Liliom (1934)


(director/writer: Fritz Lang; screenwriters: from the play by Franz Molnár/Robert Liebmann; cinematographers: Rudolph Maté/Louis Née; music: Franz Waxman; cast: Charles Boyer (Liliom Zadowski), Madeleine Ozerary (Julie/The daughter), Robert Arnoux (The Strong Arm), Alexandre Rignault (Hollinger), Henri Richard (The Commissioner), Odette Florelle (Mme. Muskat), Pierre Alcover (Alfred), Maximilienne (Mrs. Menoux), Antonin Artaud (The Knife Grinder); Runtime: 116; MPAA Rating: NR; producer: Erich Pommer; Kino Video; 1934-France-in French with English subtitles)
“Boyer makes for a fine lovable louse, giving the film gusto.”

Reviewed by Dennis Schwartz

The black and white film was made by Fritz Lang (“Fury”/”Clash by Night”/”M”) in France after leaving Germany and before his start of a new career in Hollywood. It’s based on the bittersweet fantasy Hungarian play by Franz Molnár and cowritten by Robert Liebmann and Lang. It was filmed earlier in the inadequate 1930 Frank Borzage version. Rodgers & Hammerstein later transformed it into the hit sugary musical “Carousel.”

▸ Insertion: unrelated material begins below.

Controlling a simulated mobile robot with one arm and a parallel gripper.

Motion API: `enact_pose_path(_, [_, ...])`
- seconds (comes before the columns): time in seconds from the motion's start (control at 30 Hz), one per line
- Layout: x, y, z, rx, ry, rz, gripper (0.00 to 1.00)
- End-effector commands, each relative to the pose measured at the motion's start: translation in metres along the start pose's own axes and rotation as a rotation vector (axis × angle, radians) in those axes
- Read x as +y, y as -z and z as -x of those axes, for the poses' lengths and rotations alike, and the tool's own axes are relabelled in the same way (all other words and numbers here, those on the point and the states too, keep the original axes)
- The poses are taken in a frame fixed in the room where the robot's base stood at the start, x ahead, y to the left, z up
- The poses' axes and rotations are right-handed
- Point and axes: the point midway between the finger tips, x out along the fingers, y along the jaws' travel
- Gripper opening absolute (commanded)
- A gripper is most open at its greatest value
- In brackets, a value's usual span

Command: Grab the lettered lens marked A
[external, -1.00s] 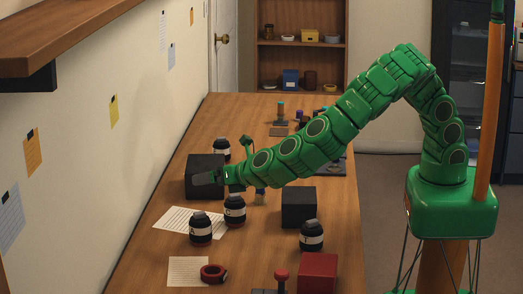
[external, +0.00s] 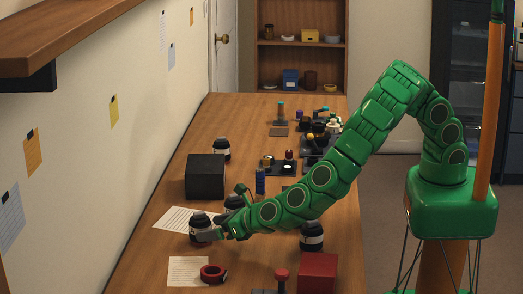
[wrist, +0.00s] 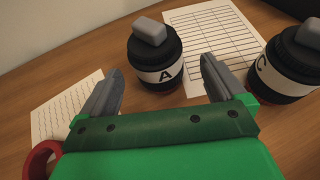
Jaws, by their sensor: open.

Charles Boyer plays Liliom. He’s the cocky womanizing ne’er-do-well carnival barker, who runs the carousel at the Hippo-Palace. When he flirts with chambermaid Julie (Madeleine Ozerary), his jealous boss lady Mme. Muskat (Florelle) gets in a tiff with him and he leaves with Julie. Trying to be domesticated with Julie doesn’t suit his hooligan temperament, and while she offers unconditional love he responds with verbal and physical abuse. But he’s thrilled to learn that Julie is due to give birth in six months, and decides not to accept his boss’s pleas for him to return to the carousel. Instead the impoverished Liliom plans to support his baby by committing a robbery, as he is talked into the daring robbery and murder plot in the park of a wealthy man by his criminal friend Alfred (Pierre Alcover). When the robbery is foiled, Liliom kills himself with his landlady’s kitchen knife and on his deathbed utters “I’m a rotten bastard” speech to a pensive Julie.

In the film’s most inventive scene, Liliom is transported to heaven by two dark angels and is interviewed by a celestial commissioner of police (Henri Richard) who is similar to the bureaucrat he dealt with on earth. When questioned why he was such a bad husband to his deferential and long-suffering wife, the prideful man can’t answer. He’s sentenced to burn for 16 years in purgatory and will be allowed then to return for only one day to see his child, and then await further sentence. The purgatory scenes are not shown, but his one day return finds that he’s still filled with pride and fury as he unsuccessfully engages his daughter (Ozeray also) in conversation. The lesson learned is that one must love the carnival barker, who considers himself to be an “artist,” the way he is. His wife exclaims to her daughter that someone can hit you without hurting you (which serves as an apology for accepting hubbies physical abuse as a form of love).

It moves heavily through the Earth and Heavenly scenes as nothing more special (except for Lang’s trade-mark touches railing against the justice system) than lightweight folklore played for sport. But Boyer makes for a fine lovable louse, giving the film gusto.